If you define two structs, in two different modules, with the same name and layout (I know, I know... I'm sorry.), they'll end up hashing the same, but == will still return false. This violates the hashing rules:

julia> using AutoHashEquals

julia> module A
       Main.@auto_hash_equals struct Point
          x::Int
          y::Int
       end
       end
Main.A

julia> module B
       Main.@auto_hash_equals struct Point
          x::Int
          y::Int
       end
       end
Main.B

julia> A.Point(1,2) == B.Point(1,2)
false

julia> hash(A.Point(1,2)) == hash(B.Point(1,2))
true

(This is actually true even if the structs look slightly different):

julia> module A
       Main.@auto_hash_equals struct Point
          x::Int
          y::Int
       end
       end
Main.A

julia> module B
       Main.@auto_hash_equals struct Point{T}
          x::T
          y::T
       end
       end
Main.B

julia> A.Point(1,2) == B.Point(1,2)
false

julia> hash(A.Point(1,2)) == hash(B.Point(1,2))
true

Would it make sense to use a richer value for the "type" part of the hash? Currently we just use the symbol name of the type. e.g.:

            hash(a.y, hash(a.x, hash(:Point, h)))

https://github.com/andrewcooke/AutoHashEquals.jl/blob/b5dd75bf2e99194b99d217f78d92147f6ed852e4/src/AutoHashEquals.jl#L69

Could we instead consider writing either the fullname of the module + the name, i.e.:

            hash(a.y, hash(a.x, hash((fullname(@__MODULE__)..., :Point), h)))

or actually use the type object itself or its .uid field or something?:

            hash(a.y, hash(a.x, hash(Point, h)))       # or
            hash(a.y, hash(a.x, hash(Point.uid, h)))
NHDaly commented 4 years ago

(The actual use-case where this was coming up for us at RelationalAI is that we have two different AST representations for the different phases of our compiler (a Front IR and a Back IR), and some of the nodes in each of the ASTs share the same names and representation, but are defined in different modules. Using AutoHashEquals, they'd end up comparing != but hash the same.)

iamed2 commented 4 years ago

This violates the hashing rules

It does not; hash equality cannot imply == or isequal equality without perfect hashing. Collisions will always exist, and will be handled with isequal in Sets and Dicts.

NHDaly commented 4 years ago

Oh! Good point. I forgot about that.

Oh, thanks, you're right, i just checked and indeed the two same-name, same-fields AST nodes do indeed still work just fine in Dictionaries. Makes sense, thanks @iamed2! :)

Is it still worth making a change like this to still decrease the rate of collisions? I assume collisions make insertions/deletions/accesses more expensive?

NHDaly commented 4 years ago

(Also, hashing by the Type object itself somehow would also address #13)

iamed2 commented 4 years ago

Collisions do make access more expensive, but not by much, and how much depends on the addressing scheme.

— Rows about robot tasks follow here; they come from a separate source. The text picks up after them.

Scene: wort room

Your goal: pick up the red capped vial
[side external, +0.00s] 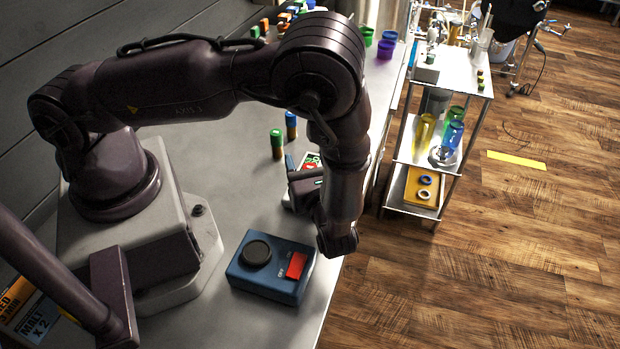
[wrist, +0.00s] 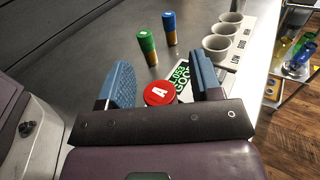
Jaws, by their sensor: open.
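The red capped vial (wrist: 158,94) shows in the wrist view as a round red cap with a white letter A, seen from above. Its body is hidden below the cap and behind my gripper's housing. My gripper (wrist: 163,68) is open, with one blue finger on the left of the cap and one on the right. Gaps show between the cap and both fingers. In the side view, a small red patch (side external: 310,166) that may be the cap shows beside my gripper; my wrist hides most of that spot.
A green capped vial (wrist: 147,46) and a blue capped vial (wrist: 169,29) stand beyond the fingers. Cups (wrist: 220,47) stand on a labelled strip at right, near a green-printed card (wrist: 182,78). A blue switch box (side external: 271,268) sits near the table edge. A cart (side external: 425,160) stands beyond.

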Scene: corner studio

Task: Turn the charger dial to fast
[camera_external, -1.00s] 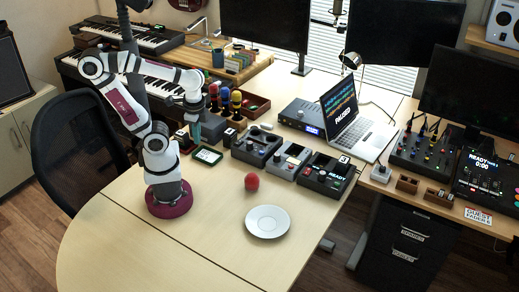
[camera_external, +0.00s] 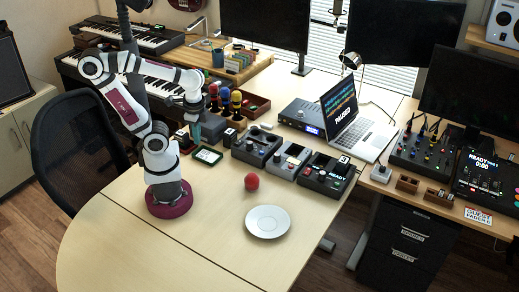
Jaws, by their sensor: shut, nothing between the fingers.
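My gripper (camera_external: 196,136) points down at the left end of the row of devices, beside a dark grey box (camera_external: 213,128). Its fingers look shut and hold nothing that I can see. A small device with a pale green screen (camera_external: 208,155) lies on the table just in front of it. I cannot tell which of the small devices here is the charger. Its dial and the dial's setting are too small to make out, and the arm partly covers this spot.
Three control boxes with knobs stand to the right, a black one (camera_external: 257,147), a grey one (camera_external: 290,161) and another black one (camera_external: 326,175). A red ball (camera_external: 252,182) and a white plate (camera_external: 267,221) are in front, with clear table around.

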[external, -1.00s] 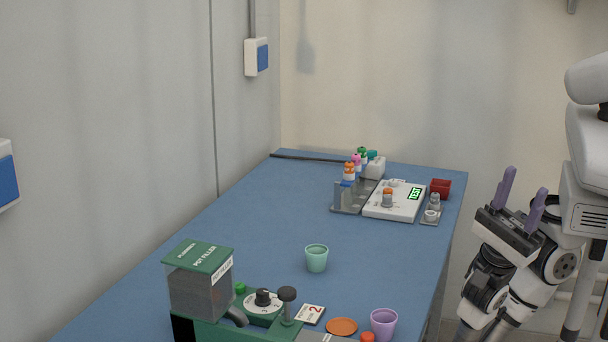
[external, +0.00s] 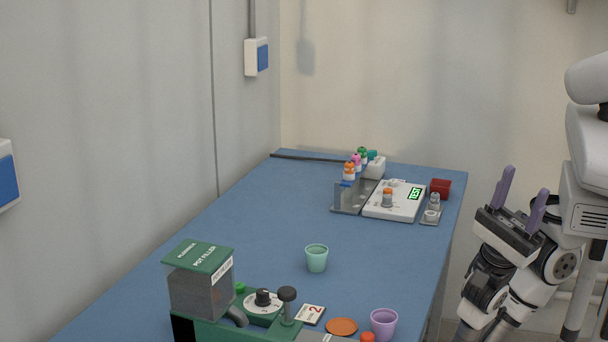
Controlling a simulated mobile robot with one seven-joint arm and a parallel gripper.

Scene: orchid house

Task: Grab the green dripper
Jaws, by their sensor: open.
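A small dropper bottle with a green top (external: 363,153) stands at the back of a row of coloured-top bottles, at the far end of the blue table. Its lower part is hidden by the bottles in front, one with a pink top (external: 356,161) and one with an orange top (external: 349,169). They stand at a grey rack (external: 350,207). My gripper (external: 525,186) has two purple fingers, spread apart and empty. It points upward, off the table's right edge and well away from the bottles.
A white test device (external: 408,205) sits right of the rack, with a red box (external: 441,187) beyond it. A mint cup (external: 317,259) stands mid-table. The green pot filler (external: 200,290), a purple cup (external: 384,323) and an orange disc (external: 341,326) are nearer. The left middle of the table is clear.

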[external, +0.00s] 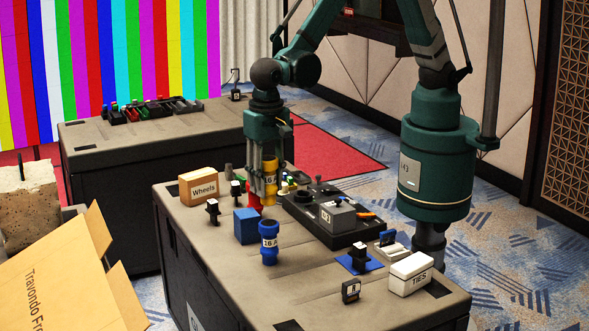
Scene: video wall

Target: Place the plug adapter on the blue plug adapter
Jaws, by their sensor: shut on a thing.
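The blue plug adapter (269,243) stands upright on the near black case, with a white band marked "16 A". A yellow plug adapter (270,187), also with a white "16 A" band, is upright behind it. My gripper (264,176) points straight down and is shut on the yellow adapter. The yellow adapter is behind the blue one and apart from it in the picture. A small red piece (254,198) shows at the lower left of the gripper; how it relates to the yellow adapter is unclear. The fingers hide part of the yellow adapter.
A blue cube (246,226) stands close to the blue adapter. A "Wheels" box (198,187) is to the left. A black device (325,217) with a grey block is to the right. A white "TIES" box (409,273) is at the right. The case's front left is fairly clear.

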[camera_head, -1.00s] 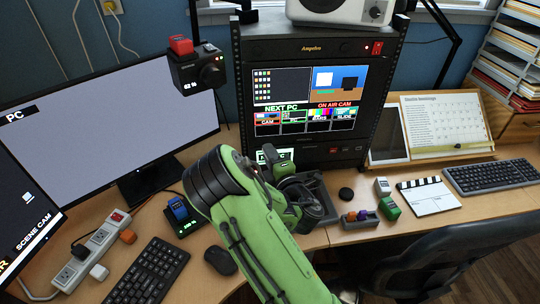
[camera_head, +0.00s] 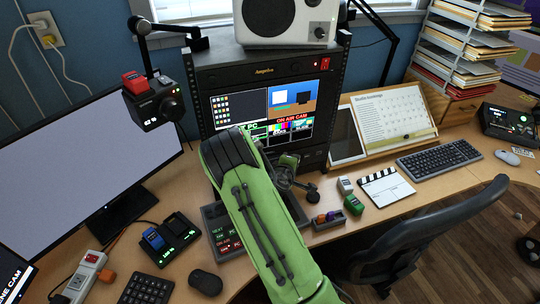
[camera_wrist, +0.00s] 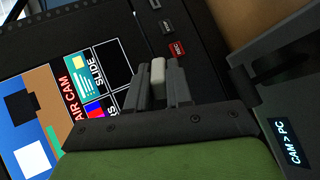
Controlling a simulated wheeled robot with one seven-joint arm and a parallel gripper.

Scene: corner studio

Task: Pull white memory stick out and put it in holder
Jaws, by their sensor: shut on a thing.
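In the wrist view my gripper (camera_wrist: 158,82) is shut on a small white block, the white memory stick (camera_wrist: 158,69). Its end shows between the grey fingertips, in front of the rack's dark front panel. I cannot tell whether it still touches the panel. In the head view my green arm reaches toward the rack (camera_head: 205,75) and hides the fingertips and stick. A small grey holder (camera_head: 320,226) stands on the desk to the right of my arm, with orange and purple pieces in it.
A white block (camera_head: 345,185) and a green block (camera_head: 354,205) stand close to the holder. A clapperboard (camera_head: 387,188) and a keyboard (camera_head: 438,160) lie further right. A black chair (camera_head: 440,235) stands at the desk's front edge. A red button (camera_wrist: 177,49) is near my fingertips.

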Is there ever a situation where you'd have a lot of collisions in one dictionary? My intuition is that these types of colliding items would be unlikely to be stored in the same Set/Dict.

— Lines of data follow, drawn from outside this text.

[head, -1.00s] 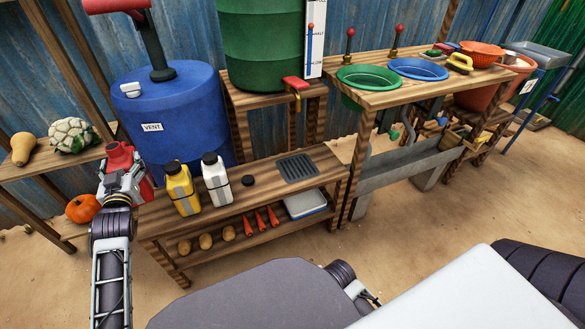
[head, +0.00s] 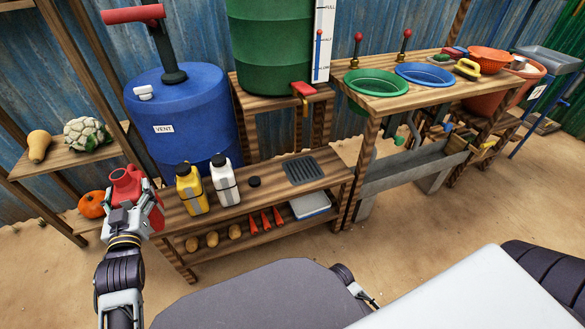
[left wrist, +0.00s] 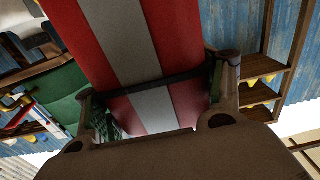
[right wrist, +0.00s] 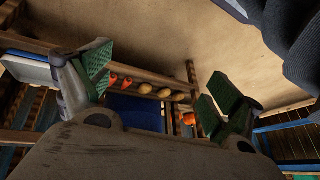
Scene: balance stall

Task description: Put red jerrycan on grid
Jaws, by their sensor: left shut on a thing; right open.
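The red jerrycan (head: 128,186) is at the left end of the low wooden bench in the head view. My left gripper (head: 134,212) is shut on it. In the left wrist view the jerrycan (left wrist: 178,60), red with a grey band, fills the space between the fingers. I cannot tell from the head view whether it touches the bench. The grid (head: 305,171) is a dark slatted plate on the bench top towards the right, with nothing on it. My right gripper (right wrist: 160,95) is open and empty in the right wrist view; it is not visible in the head view.
The blue barrel (head: 183,120) stands behind. Carrots and potatoes lie on the lower shelf.

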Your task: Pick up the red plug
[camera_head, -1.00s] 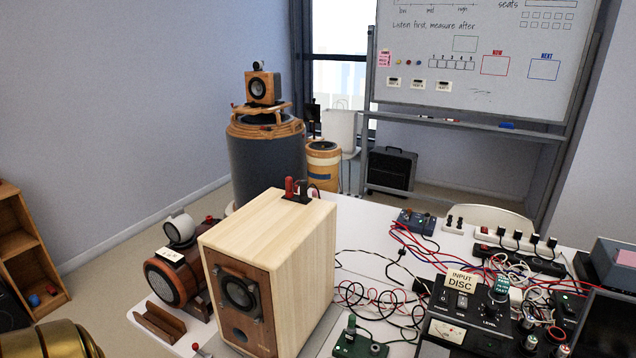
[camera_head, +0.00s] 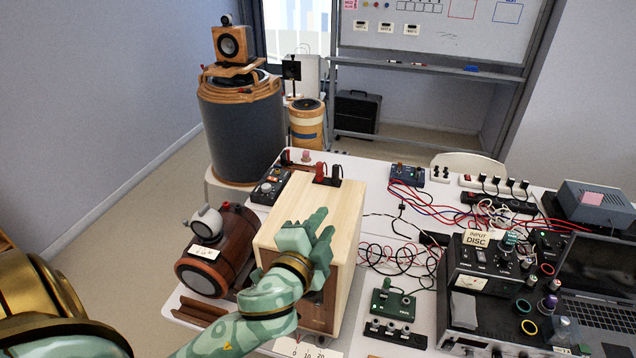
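The red plug (camera_head: 320,170) stands upright at the back of the top of a pale wooden speaker box (camera_head: 345,215). A black plug (camera_head: 337,175) stands just to its right. My left gripper (camera_head: 325,222), green with a gold band at the wrist, is over the front part of the box top. Its fingers point up the picture toward the plugs, with a small gap between them and nothing seen in it. It is apart from the red plug and nearer to me. It hides part of the box's top and front. My right gripper is not in view.
A dark reddish round-bodied speaker (camera_head: 218,255) stands left of the box. A black device (camera_head: 268,188) is behind it. Cables, a green box (camera_head: 393,303), the INPUT DISC console (camera_head: 480,285) and a laptop (camera_head: 597,315) crowd the table's right side.

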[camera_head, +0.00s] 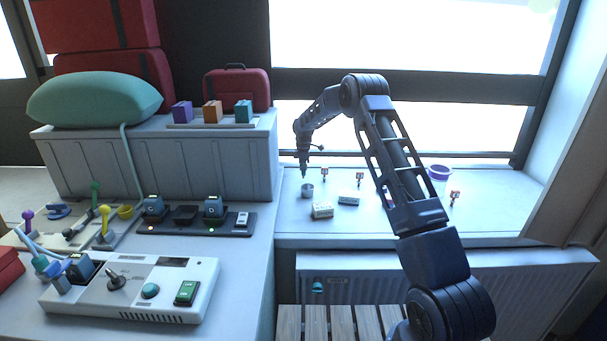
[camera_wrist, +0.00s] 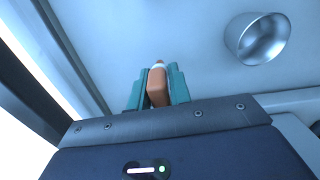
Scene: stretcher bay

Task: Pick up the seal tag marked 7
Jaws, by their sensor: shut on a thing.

NHDaly commented 4 years ago

Hmm. I have to think about it.

We're moving basically everything in our system to be implemented on top of https://github.com/RelationalAI-oss/Salsa.jl, to get fully incremental performance everywhere. One of the consequences of this is that we're memoizing a bunch of functions in our system, and storing them all in big, versioned dictionaries that map from the function's arguments to its result.

So it is indeed possible that we'll see some of these things show up in the same spot in the same dictionary, e.g. imagine memoizing a simple function like magnitude_squared(point) = point.x^2 + point.y^2, which one might call on either type of Point.

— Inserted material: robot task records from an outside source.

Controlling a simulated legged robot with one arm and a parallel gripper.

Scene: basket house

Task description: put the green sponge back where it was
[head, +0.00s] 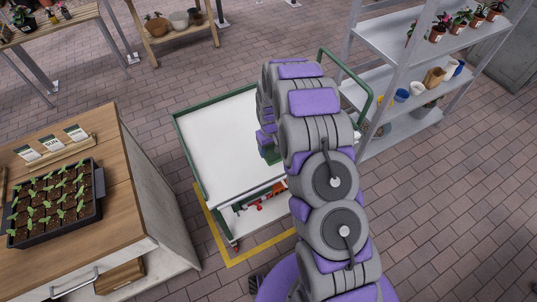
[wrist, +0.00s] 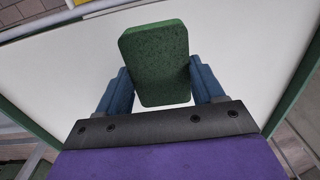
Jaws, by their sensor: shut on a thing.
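The green sponge (wrist: 155,62) is a rounded dark green block in the wrist view. My gripper (wrist: 158,88) is shut on it, with one blue finger at each side. The white top of the green-framed cart (wrist: 60,80) lies behind the sponge in that view. In the head view, my arm reaches over the cart (head: 215,140). A small part of the green sponge (head: 269,154) may show beside my arm there, but most of that area is hidden. I cannot tell whether the sponge touches the cart top.
A wooden bench (head: 125,175) with a seedling tray (head: 55,205) stands at the left. A grey shelf (head: 395,50) with pots stands at the back right. The visible cart top is bare. Red items (head: 265,195) lie on its lower shelf. A yellow floor line (head: 262,250) runs around the cart.

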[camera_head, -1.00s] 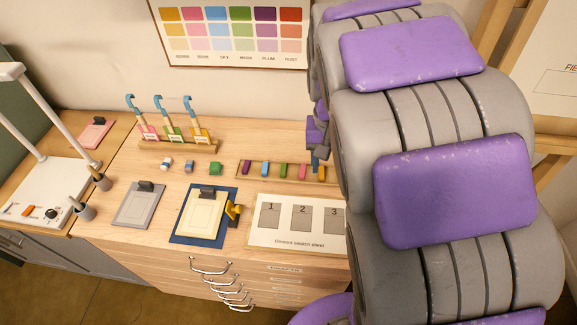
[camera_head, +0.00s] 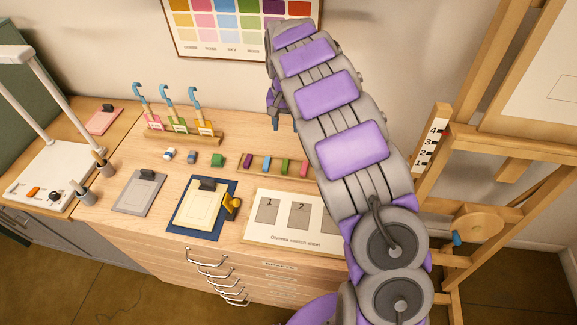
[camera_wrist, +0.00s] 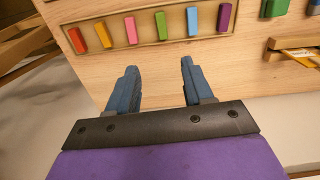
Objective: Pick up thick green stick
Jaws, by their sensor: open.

Or for a more real example, getting the name of a declaration node in our AST:

@derived name(decl #= Front.Decl or Back.Decl =#) = decl.name

So then the cache dictionary would indeed have either one of these types as the key.

STILL, you're probably right that this kind of situation wouldn't occur very often. I am definitely less concerned than I was when I first opened the issue. Thanks for thinking this through with me.

I'm not sure how to trade-off the extra time spent hashing vs the potential saved time in handling collisions.

gafter commented 1 year ago

@NHDaly Is this issue actionable? If not, can you please close it?

gafter commented 1 year ago

Recent versions of this package provide a way to address this. Use the option typearg=true after the name of the macro @auto_hash_equals, and the type itself (including its containing package) will be included in the hash code. It is computed in a way that is stable between runs and between Julia versions.